The problem
Hand back each line, unchanged, from the top down to the line where "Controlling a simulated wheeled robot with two" sits.

[Dataset entries]
____

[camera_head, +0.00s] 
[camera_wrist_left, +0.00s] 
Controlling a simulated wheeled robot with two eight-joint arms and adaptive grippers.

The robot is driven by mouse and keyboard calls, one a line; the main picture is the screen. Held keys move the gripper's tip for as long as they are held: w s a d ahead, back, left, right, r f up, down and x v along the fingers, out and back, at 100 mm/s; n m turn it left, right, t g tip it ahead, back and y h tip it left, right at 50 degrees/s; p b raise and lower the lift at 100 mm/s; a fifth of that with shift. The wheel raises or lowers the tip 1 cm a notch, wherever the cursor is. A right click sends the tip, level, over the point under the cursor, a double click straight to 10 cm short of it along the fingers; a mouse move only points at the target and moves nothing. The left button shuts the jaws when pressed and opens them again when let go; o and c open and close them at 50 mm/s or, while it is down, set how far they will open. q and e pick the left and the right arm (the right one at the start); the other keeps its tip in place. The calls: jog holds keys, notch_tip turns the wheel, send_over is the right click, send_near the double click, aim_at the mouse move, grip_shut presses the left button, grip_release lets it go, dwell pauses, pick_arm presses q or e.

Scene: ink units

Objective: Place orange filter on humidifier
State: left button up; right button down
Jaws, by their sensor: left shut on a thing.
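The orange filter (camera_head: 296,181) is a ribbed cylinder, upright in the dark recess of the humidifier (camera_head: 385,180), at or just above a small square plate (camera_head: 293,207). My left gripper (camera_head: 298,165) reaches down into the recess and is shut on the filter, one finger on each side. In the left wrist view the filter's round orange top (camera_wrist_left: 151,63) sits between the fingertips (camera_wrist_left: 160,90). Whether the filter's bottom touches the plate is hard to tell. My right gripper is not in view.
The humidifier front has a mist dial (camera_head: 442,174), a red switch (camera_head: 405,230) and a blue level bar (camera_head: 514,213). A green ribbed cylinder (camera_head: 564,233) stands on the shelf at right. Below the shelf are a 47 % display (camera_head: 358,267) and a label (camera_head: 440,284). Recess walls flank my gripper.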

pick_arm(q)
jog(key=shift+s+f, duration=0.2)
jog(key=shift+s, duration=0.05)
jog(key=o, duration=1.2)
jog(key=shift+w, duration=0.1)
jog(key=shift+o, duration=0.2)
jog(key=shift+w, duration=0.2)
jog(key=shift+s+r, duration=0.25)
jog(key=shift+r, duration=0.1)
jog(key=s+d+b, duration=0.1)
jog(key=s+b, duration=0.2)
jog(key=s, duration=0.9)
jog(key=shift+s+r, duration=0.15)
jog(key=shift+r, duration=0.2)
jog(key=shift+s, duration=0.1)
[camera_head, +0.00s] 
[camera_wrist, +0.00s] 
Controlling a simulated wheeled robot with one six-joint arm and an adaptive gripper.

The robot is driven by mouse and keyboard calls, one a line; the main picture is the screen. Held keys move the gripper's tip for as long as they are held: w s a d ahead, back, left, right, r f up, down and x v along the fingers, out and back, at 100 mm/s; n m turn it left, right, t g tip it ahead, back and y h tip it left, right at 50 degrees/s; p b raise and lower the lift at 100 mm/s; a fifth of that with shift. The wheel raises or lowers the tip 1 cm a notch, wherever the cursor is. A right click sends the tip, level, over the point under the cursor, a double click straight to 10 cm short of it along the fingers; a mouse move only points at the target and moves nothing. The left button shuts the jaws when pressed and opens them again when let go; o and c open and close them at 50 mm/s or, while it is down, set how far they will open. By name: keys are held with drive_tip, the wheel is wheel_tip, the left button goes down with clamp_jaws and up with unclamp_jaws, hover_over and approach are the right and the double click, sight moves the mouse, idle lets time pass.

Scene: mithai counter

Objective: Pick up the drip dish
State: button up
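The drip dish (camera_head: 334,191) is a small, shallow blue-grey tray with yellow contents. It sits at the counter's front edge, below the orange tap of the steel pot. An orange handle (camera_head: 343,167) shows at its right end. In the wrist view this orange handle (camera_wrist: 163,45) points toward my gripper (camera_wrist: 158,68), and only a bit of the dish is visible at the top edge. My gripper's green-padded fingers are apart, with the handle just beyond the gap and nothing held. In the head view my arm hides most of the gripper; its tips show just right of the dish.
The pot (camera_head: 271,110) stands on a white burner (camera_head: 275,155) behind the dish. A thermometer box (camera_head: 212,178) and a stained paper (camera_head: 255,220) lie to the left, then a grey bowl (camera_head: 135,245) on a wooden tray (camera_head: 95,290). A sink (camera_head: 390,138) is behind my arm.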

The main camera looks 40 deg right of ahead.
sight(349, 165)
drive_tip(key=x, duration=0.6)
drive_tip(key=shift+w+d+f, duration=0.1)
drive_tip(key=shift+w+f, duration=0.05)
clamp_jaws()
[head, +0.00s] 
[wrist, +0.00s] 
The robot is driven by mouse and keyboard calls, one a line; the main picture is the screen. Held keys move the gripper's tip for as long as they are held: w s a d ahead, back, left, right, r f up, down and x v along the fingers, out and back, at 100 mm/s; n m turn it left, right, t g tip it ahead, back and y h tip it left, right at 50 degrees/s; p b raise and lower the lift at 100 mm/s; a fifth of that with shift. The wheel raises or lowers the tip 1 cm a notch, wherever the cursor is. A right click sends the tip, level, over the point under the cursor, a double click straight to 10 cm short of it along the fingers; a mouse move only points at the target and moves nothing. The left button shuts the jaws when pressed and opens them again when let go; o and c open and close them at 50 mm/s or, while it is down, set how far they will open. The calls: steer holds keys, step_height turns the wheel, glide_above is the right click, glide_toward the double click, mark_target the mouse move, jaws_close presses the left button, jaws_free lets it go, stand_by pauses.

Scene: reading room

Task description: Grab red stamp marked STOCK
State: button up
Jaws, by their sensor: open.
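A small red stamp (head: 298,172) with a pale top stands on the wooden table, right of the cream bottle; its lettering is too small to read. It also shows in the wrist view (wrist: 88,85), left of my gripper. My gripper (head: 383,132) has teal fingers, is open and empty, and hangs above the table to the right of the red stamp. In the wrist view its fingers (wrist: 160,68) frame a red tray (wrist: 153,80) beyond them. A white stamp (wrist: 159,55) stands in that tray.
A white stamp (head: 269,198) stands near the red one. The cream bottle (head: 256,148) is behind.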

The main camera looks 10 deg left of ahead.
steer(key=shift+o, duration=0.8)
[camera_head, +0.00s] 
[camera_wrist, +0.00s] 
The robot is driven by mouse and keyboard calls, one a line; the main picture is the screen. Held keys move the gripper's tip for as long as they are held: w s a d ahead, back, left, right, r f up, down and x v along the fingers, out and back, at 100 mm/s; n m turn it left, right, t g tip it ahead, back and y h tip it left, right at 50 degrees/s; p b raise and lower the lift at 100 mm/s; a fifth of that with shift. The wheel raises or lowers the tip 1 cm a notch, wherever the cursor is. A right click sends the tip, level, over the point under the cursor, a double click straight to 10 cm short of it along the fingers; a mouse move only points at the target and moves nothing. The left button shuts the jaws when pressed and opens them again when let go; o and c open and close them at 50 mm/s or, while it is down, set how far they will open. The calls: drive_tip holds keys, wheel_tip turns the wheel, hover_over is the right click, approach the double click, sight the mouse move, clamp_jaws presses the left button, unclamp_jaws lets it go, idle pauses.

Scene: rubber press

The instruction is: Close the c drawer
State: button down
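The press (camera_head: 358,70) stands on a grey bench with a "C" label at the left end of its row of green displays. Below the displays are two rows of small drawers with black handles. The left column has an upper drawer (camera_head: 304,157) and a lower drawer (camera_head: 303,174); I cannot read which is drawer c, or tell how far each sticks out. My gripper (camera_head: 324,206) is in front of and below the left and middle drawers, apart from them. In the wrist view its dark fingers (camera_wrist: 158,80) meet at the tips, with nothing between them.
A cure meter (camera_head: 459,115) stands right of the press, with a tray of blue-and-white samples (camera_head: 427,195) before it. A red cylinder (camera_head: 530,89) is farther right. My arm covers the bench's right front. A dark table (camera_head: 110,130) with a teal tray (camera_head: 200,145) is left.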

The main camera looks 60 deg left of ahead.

____

Task response
[camera_head, +0.00s] 
[camera_wrist_left, +0.00s] 
Controlling a simulated wheeled robot with two eight-joint arms and adaptive grippers.

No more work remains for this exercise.